-- Start --

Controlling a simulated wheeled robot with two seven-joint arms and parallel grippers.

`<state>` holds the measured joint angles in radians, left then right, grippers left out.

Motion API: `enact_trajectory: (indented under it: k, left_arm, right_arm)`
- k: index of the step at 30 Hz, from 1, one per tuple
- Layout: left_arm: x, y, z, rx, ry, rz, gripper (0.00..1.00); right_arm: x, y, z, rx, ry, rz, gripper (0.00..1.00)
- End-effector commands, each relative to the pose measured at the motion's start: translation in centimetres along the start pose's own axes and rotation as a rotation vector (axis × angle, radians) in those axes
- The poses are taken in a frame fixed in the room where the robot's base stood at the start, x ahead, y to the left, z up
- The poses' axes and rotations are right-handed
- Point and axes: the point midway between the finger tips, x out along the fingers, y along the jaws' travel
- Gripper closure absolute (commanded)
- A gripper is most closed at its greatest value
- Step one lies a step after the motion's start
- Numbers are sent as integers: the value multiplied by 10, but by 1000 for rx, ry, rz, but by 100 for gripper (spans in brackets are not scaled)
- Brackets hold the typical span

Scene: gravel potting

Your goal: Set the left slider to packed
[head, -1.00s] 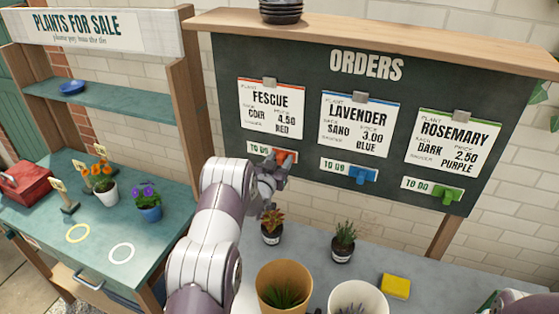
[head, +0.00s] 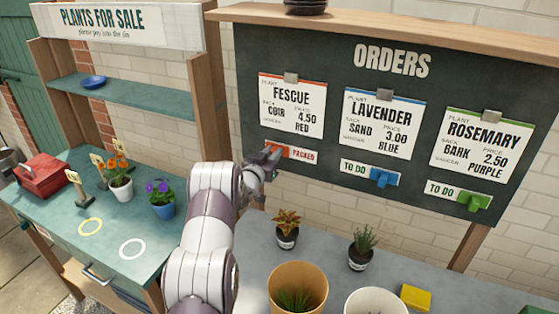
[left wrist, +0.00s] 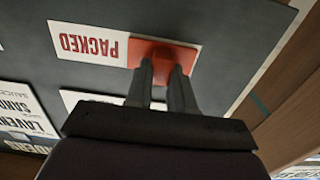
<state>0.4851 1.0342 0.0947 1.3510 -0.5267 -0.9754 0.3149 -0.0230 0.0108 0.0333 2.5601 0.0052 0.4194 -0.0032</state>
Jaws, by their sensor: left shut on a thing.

-- End --

WRITTEN REQUEST: Print the complete listing exactly as it stands, without its pictures.

EXERCISE RESULT:
Controlling a simulated wheeled robot with two seven-joint arms and parallel grippers.

`<state>` holds the measured joint angles in radians, left then right, grippers left out.

Motion API: `enact_trajectory: (indented under it: k, left_arm, right_arm)`
- k: index of the step at 30 Hz, from 1, one per tuple
- Layout: left_arm: x, y, z, rx, ry, rz, gripper (0.00..1.00); right_arm: x, y, z, rx, ry, rz, gripper (0.00..1.00)
- End-effector commands, each relative to the pose measured at the motion's start: translation in centimetres along the start pose's own axes and rotation as a rotation vector (axis × angle, radians) in those axes
- The poses are taken in a frame fixed in the room where the robot's base stood at the start, x ahead, y to the left, z up
- The poses' axes and rotations are right-handed
- Point and axes: the point midway between the finger tips, x out along the fingers, y along the jaws' travel
- Gripper closure absolute (commanded)
- A gripper is most closed at its greatest value
- Step one lies a step after the motion's start
- Numbers are sent as integers: the value multiplied by 10, but by 1000 for rx, ry, rz, but by 100 for gripper (spans in brackets are not scaled)
- Brackets hold the typical span

Scene: gravel potting

Your goal: Set the left slider to packed
[head, -1.00s] 
[head, +0.00s] 
[left wrist, +0.00s] 
<state>0.4851 1.0342 0.0947 1.3510 -0.5267 -0.9754 0.3149 -0.0230 0.0108 0.0333 2.5601 0.0052 0.4194 -0.0032</state>
Jaws, by their sensor: left shut on a thing.

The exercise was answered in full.